* _Supplied information_

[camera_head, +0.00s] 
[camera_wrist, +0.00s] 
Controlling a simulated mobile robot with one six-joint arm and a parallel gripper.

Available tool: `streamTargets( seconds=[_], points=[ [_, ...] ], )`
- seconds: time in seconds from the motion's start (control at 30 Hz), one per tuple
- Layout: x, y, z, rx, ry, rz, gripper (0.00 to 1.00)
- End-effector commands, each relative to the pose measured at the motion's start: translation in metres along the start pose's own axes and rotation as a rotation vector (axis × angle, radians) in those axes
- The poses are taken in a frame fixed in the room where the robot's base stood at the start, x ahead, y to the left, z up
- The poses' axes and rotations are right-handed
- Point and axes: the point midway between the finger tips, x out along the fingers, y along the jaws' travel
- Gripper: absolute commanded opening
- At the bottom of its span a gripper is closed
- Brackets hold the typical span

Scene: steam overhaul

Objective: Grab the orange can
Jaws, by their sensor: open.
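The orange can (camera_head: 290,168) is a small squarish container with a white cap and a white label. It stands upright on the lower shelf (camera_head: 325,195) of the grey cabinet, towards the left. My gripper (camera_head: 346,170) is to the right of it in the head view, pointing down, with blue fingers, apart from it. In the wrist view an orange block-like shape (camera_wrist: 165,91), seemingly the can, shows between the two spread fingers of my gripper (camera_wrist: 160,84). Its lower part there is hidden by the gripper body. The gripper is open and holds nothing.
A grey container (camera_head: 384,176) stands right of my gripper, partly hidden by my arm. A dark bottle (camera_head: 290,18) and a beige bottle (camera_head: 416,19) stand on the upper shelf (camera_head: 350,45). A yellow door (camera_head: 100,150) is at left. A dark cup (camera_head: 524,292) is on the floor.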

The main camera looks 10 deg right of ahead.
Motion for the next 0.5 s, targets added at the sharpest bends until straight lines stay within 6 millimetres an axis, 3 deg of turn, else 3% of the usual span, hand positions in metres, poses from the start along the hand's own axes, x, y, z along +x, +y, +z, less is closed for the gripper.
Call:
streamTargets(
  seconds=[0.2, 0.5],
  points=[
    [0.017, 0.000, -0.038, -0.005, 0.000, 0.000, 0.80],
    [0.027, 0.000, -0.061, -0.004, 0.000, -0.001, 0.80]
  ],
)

* _Exercise prompt_
Every line above should be written out again exactly as it stands.

* _Complete response_
[camera_head, +0.00s] 
[camera_wrist, +0.00s] 
Controlling a simulated mobile robot with one six-joint arm and a parallel gripper.

Available tool: `streamTargets( seconds=[_], points=[ [_, ...] ], )`
- seconds: time in seconds from the motion's start (control at 30 Hz), one per tuple
- Layout: x, y, z, rx, ry, rz, gripper (0.00 to 1.00)
- End-effector commands, each relative to the pose measured at the motion's start: translation in metres along the start pose's own axes and rotation as a rotation vector (axis × angle, radians) in those axes
- The poses are taken in a frame fixed in the room where the robot's base stood at the start, x ahead, y to the left, z up
- The poses' axes and rotations are right-handed
- Point and axes: the point midway between the finger tips, x out along the fingers, y along the jaws' travel
- Gripper: absolute commanded opening
- At the bottom of its span a gripper is closed
- Brackets hold the typical span

Scene: steam overhaul

Objective: Grab the orange can
Jaws, by their sensor: open.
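The orange can (camera_head: 290,168) is a small squarish container with a white cap and a white label. It stands upright on the lower shelf (camera_head: 325,195) of the grey cabinet, towards the left. My gripper (camera_head: 346,170) is to the right of it in the head view, pointing down, with blue fingers, apart from it. In the wrist view an orange block-like shape (camera_wrist: 165,91), seemingly the can, shows between the two spread fingers of my gripper (camera_wrist: 160,84). Its lower part there is hidden by the gripper body. The gripper is open and holds nothing.
A grey container (camera_head: 384,176) stands right of my gripper, partly hidden by my arm. A dark bottle (camera_head: 290,18) and a beige bottle (camera_head: 416,19) stand on the upper shelf (camera_head: 350,45). A yellow door (camera_head: 100,150) is at left. A dark cup (camera_head: 524,292) is on the floor.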

The main camera looks 10 deg right of ahead.
Motion for the next 0.5 s, targets added at the sharpest bends until straight lines stay within 6 millimetres an axis, 3 deg of turn, else 3% of the usual span, hand positions in metres, poses from the start along the hand's own axes, x, y, z along +x, +y, +z, less is closed for the gripper.
Call:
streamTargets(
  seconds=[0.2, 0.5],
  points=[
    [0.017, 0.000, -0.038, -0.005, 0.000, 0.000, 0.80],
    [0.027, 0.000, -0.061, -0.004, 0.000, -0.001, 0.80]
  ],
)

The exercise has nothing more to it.